- Task instructions
Everything from the line containing "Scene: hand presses" down to the line containing "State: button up" is to be returned exactly; include both boundary lines and leave out all others.

>> Start Exercise data

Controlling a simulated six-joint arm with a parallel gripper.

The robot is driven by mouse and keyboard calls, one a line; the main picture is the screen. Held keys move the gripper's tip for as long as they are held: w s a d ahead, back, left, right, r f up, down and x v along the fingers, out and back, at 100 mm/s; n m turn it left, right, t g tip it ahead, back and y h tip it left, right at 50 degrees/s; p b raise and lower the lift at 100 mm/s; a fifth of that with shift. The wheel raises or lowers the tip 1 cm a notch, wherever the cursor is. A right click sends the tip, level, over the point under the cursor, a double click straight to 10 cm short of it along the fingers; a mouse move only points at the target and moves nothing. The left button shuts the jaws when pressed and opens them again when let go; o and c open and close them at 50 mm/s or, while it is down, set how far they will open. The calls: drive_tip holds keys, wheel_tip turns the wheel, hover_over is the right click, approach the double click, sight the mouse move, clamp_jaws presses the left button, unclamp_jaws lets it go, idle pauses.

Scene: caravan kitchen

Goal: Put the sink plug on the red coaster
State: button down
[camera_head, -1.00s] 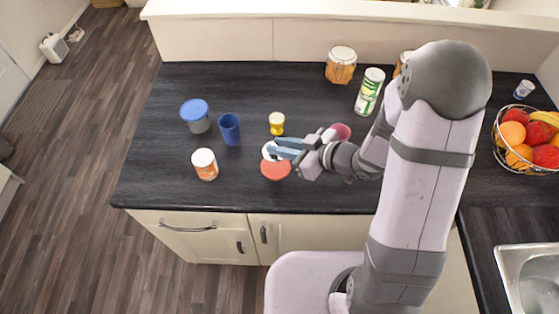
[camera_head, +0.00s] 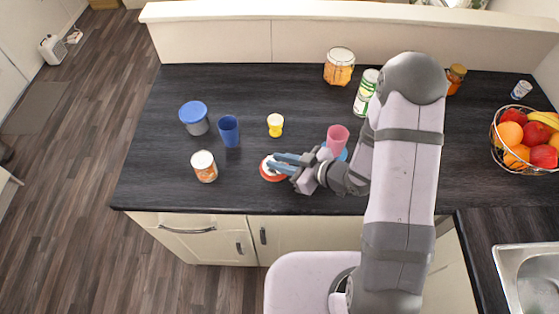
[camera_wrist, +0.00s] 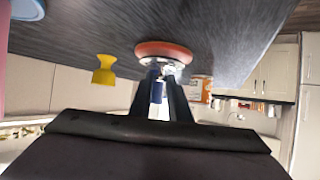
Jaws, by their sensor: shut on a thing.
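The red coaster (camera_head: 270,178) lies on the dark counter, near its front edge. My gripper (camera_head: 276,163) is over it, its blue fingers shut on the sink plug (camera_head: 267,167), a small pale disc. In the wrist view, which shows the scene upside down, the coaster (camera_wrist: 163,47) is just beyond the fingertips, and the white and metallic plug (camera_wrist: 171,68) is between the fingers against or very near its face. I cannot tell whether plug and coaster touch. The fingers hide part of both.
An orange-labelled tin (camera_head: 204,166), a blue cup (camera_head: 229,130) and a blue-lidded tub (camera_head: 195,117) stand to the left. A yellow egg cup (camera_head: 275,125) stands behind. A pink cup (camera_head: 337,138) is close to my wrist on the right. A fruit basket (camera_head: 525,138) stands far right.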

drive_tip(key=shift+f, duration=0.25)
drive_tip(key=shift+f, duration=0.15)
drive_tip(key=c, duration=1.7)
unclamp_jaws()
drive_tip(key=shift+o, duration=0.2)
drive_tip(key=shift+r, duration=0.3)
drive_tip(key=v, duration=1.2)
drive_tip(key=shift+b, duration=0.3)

>> End Exercise data
>> Start Exercise data

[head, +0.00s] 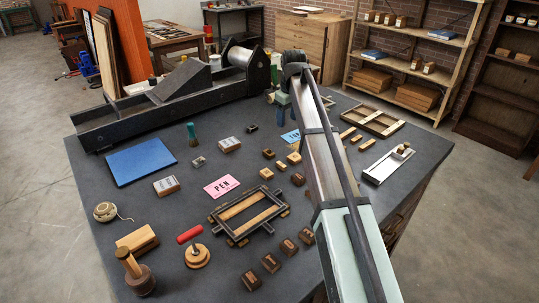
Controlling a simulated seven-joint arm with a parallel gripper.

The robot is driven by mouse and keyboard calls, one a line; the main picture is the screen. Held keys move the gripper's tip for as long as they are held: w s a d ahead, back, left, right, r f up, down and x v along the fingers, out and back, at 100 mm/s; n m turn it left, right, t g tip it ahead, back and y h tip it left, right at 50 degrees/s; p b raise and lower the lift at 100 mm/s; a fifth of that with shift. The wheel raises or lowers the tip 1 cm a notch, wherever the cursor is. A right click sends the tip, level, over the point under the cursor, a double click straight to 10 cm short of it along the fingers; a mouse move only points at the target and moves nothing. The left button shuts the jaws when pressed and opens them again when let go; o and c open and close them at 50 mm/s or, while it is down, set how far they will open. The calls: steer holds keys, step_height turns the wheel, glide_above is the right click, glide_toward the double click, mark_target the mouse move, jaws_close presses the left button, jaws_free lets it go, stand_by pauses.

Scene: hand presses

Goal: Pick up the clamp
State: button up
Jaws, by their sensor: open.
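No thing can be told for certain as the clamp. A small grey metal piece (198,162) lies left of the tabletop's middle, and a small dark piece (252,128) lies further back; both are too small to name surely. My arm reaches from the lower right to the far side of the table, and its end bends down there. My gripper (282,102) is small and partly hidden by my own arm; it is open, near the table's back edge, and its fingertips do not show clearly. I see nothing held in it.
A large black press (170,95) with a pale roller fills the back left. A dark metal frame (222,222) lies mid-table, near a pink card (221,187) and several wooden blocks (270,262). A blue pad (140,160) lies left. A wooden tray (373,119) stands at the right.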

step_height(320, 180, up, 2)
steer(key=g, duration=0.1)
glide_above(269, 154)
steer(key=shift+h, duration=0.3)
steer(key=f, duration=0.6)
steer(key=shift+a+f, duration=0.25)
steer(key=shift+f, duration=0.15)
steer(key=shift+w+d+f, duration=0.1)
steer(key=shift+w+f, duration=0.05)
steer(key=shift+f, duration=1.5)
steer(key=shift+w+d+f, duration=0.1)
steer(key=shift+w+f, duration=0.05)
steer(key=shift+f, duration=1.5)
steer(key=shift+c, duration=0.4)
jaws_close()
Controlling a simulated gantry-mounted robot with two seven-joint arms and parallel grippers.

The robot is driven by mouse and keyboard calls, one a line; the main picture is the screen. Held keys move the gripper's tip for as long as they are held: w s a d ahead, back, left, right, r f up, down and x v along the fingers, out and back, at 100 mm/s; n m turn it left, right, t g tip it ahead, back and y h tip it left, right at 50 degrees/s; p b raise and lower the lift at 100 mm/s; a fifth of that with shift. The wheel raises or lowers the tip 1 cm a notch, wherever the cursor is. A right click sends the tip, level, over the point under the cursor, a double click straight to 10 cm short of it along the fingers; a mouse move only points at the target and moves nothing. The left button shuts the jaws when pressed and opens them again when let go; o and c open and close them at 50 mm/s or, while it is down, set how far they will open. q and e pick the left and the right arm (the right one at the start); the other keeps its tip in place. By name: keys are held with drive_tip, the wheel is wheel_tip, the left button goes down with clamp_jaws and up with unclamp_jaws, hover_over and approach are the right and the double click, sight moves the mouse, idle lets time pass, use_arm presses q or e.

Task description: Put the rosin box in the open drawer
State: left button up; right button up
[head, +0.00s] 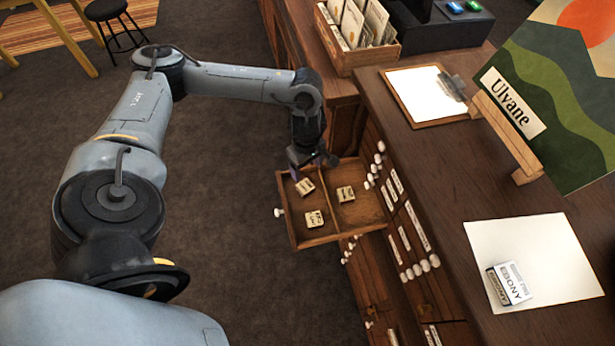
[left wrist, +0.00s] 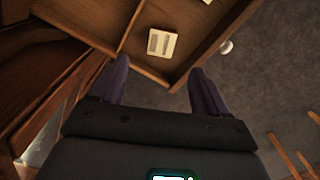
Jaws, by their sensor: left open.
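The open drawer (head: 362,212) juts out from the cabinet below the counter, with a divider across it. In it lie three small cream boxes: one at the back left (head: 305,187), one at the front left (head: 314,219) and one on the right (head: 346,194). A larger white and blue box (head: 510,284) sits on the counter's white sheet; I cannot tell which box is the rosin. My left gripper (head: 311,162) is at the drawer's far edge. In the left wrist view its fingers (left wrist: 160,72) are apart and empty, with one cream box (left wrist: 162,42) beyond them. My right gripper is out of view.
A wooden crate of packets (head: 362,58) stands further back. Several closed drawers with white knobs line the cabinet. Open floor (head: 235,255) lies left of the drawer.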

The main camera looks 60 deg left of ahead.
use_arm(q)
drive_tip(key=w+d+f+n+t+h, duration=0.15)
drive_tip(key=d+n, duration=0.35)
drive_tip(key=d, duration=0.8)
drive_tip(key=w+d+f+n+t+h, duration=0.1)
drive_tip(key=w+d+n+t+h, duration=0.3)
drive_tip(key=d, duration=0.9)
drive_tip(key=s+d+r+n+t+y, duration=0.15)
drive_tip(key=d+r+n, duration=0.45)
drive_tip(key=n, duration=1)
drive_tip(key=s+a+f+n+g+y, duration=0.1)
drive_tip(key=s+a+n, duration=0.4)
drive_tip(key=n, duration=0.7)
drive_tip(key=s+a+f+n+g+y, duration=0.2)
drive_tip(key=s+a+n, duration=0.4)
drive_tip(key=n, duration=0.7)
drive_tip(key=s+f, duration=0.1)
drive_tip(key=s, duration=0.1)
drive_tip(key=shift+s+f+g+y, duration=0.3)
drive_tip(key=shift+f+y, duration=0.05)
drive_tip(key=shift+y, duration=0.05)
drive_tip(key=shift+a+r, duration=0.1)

>> End Exercise data

- Exercise result
Scene: hand presses

Goal: Pick up the clamp
State: button up

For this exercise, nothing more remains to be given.